[start of Data excerpt]

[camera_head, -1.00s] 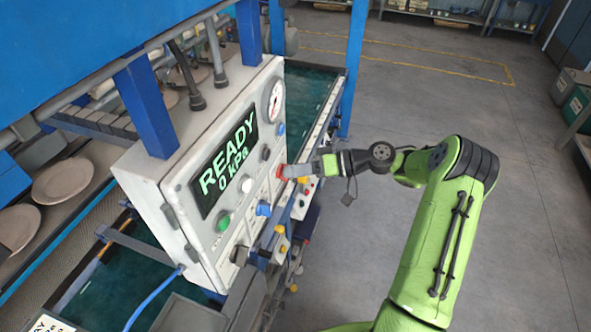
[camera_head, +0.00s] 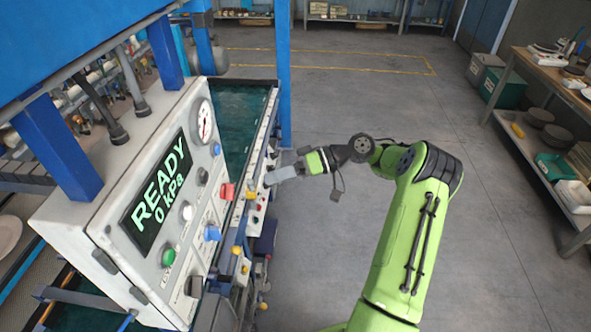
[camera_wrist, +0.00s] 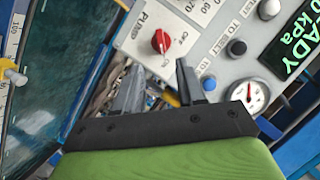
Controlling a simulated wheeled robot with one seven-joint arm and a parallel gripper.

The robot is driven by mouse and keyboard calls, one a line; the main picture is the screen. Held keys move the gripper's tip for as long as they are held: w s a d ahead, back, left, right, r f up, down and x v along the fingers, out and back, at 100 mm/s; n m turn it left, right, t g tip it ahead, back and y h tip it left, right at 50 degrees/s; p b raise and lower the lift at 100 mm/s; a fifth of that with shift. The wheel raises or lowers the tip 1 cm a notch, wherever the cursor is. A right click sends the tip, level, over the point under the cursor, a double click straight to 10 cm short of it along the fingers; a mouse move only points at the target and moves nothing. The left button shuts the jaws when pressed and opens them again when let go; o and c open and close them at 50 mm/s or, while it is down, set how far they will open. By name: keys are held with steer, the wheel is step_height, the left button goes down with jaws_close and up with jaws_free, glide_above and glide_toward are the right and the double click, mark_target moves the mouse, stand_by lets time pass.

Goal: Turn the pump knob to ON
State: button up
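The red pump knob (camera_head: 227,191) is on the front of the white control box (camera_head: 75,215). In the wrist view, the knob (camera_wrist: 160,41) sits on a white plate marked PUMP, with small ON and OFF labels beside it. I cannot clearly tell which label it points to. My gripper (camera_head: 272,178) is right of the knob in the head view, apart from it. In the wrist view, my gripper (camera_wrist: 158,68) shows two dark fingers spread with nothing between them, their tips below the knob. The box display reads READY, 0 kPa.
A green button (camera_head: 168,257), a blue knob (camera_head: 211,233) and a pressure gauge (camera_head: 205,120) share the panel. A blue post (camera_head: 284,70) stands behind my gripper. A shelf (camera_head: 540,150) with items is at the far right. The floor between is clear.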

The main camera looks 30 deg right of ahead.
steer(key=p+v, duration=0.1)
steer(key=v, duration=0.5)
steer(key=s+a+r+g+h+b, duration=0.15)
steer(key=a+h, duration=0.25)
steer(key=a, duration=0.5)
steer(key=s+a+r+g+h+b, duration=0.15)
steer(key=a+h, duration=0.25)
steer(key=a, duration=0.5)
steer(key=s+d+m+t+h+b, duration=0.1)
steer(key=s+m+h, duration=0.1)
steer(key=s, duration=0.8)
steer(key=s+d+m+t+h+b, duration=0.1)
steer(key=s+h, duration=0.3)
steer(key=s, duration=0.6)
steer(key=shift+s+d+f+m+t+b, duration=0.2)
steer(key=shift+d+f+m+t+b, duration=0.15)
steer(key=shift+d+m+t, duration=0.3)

[end of Data excerpt]

## Challenge
Skipping the pictures, transcribe each line above exactly as it appears.

## Task answer
[camera_head, -1.00s] 
[camera_head, +0.00s] 
[camera_wrist, +0.00s] 
Controlling a simulated wheeled robot with one seven-joint arm and a parallel gripper.

The robot is driven by mouse and keyboard calls, one a line; the main picture is the screen. Held keys move the gripper's tip for as long as they are held: w s a d ahead, back, left, right, r f up, down and x v along the fingers, out and back, at 100 mm/s; n m turn it left, right, t g tip it ahead, back and y h tip it left, right at 50 degrees/s; p b raise and lower the lift at 100 mm/s; a fifth of that with shift. The wheel raises or lowers the tip 1 cm a notch, wherever the cursor is. A right click sends the tip, level, over the point under the cursor, a double click straight to 10 cm short of it along the fingers; a mouse move only points at the target and moves nothing. The left button shuts the jaws when pressed and opens them again when let go; o and c open and close them at 50 mm/s or, while it is down, set how far they will open. By name: keys are held with steer, the wheel is step_height, the left button goes down with jaws_close and up with jaws_free, glide_above and glide_toward are the right and the double click, mark_target moves the mouse, stand_by lets time pass.

Goal: Turn the pump knob to ON
State: button up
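The red pump knob (camera_head: 227,191) is on the front of the white control box (camera_head: 75,215). In the wrist view, the knob (camera_wrist: 160,41) sits on a white plate marked PUMP, with small ON and OFF labels beside it. I cannot clearly tell which label it points to. My gripper (camera_head: 272,178) is right of the knob in the head view, apart from it. In the wrist view, my gripper (camera_wrist: 158,68) shows two dark fingers spread with nothing between them, their tips below the knob. The box display reads READY, 0 kPa.
A green button (camera_head: 168,257), a blue knob (camera_head: 211,233) and a pressure gauge (camera_head: 205,120) share the panel. A blue post (camera_head: 284,70) stands behind my gripper. A shelf (camera_head: 540,150) with items is at the far right. The floor between is clear.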

The main camera looks 30 deg right of ahead.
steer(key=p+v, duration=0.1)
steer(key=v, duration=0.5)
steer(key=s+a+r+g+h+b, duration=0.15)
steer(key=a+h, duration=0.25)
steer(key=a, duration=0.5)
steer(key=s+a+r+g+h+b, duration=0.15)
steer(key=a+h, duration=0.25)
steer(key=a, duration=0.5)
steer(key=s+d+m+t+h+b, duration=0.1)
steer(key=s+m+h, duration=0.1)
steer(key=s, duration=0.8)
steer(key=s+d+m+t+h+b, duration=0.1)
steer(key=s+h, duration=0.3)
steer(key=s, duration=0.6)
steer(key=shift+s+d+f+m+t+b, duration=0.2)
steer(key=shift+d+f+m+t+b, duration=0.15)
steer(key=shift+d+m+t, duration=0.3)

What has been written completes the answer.